A: How is improvisation important to your work and what does it allow you to create?
T (WT):I learnt improvisation as a musician and it is a great tool for generating new ideas. I see it as automatic writing, or even channeling. Improvisation is just a way of stretching my preconceptions of painting, the way I move the paintbrush, the colours I choose, and the forms I create. There always comes a point during an improvisation where I viscerally feel like I am breaking through a barrier, and that is usually when I make something satisfying. However, this barrier keeps receding and both the thrill and annoyance is in chasing it. I also use the act of improvisation to reveal the limitations of habit – no matter how the hand tries to move differently, it is unable to shake off its conditioning. The more I improvise the more I reveal my limitations and thus myself – and this self-revelation forms the narrative in my paintings.

A: Is the act of creating as important as the outcomes?
T (WT): I think that both are inseparable and the outcome always accurately reflects the act of creating, like how we are an accurate reflection of the food we eat or the thoughts we think. So we cannot make one important while not simultaneously making the other important. It is a funny paradox because in all forms of art the release of attachment to an outcome will always lead you to a more desirable outcome. So in a way if you value an outcome you must make it unimportant first.

A: What relevance does colour have in your paintings?
T (WT): Like all other elements in my paintings, colour is part of the improvisation. Sometimes I pick a colour that I have been obsessed with at that time, sometimes one that I hate, sometimes it ruins the painting, and sometimes it finishes the painting. But in general, I lean towards a multicoloured palette instead of a monotone one, just because it is what you get (at least at first) when you release control of your palette – you pick anything you see and squeeze paint straight out of the tube onto the canvas without mixing. I use laziness as part of my composition – I value the reluctance to think and the lethargy of the mind, and I want to exhibit that in my paintings.

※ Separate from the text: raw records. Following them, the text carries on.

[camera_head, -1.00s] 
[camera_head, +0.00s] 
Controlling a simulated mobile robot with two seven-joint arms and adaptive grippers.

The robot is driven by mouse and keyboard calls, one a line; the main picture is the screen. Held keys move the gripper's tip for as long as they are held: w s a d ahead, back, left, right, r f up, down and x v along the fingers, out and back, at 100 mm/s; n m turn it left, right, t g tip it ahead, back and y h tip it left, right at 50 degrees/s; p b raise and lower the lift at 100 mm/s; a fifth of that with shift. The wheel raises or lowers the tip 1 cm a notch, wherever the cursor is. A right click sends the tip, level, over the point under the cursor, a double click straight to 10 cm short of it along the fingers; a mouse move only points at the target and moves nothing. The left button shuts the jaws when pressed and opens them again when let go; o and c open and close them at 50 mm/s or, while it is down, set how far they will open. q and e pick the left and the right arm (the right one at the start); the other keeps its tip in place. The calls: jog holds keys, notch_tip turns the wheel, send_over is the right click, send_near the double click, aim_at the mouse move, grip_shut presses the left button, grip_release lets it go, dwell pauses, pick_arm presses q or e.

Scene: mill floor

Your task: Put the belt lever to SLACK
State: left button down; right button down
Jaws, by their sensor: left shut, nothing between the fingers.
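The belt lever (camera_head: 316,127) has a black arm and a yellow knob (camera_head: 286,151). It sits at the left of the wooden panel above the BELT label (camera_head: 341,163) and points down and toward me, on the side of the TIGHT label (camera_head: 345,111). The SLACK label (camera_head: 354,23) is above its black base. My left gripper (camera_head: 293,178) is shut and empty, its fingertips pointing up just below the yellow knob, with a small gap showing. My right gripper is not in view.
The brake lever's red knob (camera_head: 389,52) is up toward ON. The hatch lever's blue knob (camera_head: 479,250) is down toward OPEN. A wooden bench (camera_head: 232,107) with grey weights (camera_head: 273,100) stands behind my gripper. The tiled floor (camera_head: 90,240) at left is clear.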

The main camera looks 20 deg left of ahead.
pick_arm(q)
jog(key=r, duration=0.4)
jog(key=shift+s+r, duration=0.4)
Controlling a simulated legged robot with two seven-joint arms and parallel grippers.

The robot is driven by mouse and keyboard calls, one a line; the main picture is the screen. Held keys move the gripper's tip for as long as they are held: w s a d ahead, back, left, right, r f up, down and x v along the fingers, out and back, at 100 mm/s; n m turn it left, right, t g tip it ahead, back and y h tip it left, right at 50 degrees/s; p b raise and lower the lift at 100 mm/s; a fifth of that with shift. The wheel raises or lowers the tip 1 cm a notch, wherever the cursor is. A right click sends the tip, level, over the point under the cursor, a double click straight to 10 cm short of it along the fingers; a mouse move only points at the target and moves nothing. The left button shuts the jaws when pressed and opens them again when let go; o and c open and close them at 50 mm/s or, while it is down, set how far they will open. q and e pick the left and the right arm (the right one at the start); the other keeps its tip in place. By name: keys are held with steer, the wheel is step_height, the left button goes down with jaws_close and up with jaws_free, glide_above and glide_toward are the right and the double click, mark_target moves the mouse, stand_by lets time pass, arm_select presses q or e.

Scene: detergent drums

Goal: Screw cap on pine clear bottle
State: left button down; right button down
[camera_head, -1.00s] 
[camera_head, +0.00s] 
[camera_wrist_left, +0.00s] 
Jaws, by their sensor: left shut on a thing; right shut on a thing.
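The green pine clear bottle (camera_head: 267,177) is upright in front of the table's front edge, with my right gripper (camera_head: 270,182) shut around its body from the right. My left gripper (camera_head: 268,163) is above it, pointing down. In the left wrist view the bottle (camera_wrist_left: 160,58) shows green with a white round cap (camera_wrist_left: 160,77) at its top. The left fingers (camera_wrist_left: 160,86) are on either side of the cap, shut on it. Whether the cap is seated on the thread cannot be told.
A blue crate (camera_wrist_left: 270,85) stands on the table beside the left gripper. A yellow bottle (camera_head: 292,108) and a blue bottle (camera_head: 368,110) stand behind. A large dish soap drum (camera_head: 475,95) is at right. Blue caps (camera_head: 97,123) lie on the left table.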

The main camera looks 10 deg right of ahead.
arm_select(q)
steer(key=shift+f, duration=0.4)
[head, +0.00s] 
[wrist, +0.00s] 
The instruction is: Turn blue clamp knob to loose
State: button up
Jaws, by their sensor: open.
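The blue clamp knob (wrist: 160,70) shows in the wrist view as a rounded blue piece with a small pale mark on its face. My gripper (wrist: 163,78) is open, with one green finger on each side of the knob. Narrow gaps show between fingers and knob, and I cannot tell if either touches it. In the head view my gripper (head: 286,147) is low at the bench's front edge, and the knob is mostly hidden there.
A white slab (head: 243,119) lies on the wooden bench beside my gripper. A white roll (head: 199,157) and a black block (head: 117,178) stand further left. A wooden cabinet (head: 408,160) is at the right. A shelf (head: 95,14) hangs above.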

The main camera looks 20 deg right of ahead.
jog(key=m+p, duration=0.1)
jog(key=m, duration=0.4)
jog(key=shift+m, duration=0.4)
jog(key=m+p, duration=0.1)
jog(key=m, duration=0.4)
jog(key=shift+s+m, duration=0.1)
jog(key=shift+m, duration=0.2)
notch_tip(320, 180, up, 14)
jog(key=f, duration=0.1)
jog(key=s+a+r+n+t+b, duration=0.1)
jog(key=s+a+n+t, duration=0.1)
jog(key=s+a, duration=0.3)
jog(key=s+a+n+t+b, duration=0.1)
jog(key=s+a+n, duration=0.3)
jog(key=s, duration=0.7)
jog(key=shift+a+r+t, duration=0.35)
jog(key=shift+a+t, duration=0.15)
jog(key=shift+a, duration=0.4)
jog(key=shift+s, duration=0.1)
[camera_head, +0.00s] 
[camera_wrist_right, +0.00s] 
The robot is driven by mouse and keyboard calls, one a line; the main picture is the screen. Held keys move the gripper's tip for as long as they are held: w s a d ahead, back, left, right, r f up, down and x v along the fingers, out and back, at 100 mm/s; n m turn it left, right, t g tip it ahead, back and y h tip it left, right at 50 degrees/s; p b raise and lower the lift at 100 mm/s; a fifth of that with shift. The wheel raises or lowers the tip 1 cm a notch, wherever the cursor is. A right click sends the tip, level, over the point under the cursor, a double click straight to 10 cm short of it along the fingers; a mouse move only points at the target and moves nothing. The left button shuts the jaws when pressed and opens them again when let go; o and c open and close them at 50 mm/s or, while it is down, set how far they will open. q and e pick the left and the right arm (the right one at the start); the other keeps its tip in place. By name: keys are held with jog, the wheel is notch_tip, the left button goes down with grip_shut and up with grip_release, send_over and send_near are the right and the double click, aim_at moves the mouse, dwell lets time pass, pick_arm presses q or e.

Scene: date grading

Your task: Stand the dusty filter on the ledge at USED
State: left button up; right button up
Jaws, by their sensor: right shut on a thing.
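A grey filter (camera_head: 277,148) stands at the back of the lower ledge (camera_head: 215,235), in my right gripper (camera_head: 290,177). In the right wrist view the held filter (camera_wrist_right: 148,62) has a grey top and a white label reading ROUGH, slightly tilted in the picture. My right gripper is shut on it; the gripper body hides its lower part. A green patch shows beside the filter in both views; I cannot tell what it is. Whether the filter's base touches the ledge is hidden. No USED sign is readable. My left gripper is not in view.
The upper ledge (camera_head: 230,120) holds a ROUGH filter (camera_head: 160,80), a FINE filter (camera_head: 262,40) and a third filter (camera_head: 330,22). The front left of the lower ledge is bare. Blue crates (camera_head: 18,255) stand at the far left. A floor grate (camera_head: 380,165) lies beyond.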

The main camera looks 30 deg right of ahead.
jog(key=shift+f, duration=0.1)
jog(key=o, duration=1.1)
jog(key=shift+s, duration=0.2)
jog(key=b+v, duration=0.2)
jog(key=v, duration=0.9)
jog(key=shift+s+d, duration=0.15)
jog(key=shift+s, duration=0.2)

A: Do you think that your works contain a certain emotion that you impart onto them through your own experiences or energetic processes?
T (WT): The last thing I mentioned, reluctance and lethargy, are two emotional states that I impart onto my work. On the other end of the spectrum, I also express a sense of impulsiveness and desperation. As a result there is a constant tug of war – between the lethargic body and the restless mind, or between the reluctant thinker and the desperate feeling-body, for instance. It is about being tired and energetic at the same time. That is why I like to create textures that are in between solid and liquid –  something like molten lava, or a piece of wet clay. This in-between state has an uncomfortable tension, being always both unchangeable and on the verge of changing. But it is also a state of perfection, containing all its unexpressed potential and all the energy that is about to explode.

www.tatawaart.com
Instagram: @_tatawa

Credits:
1. Wei Tan, Gross Coincidence, mixed media on canvas (2016)
2. Wei Tan, Abdomen, mixed media on canvas (2016)
3. Wei Tan, Ball Game with Dog, mixed media on paper (2016)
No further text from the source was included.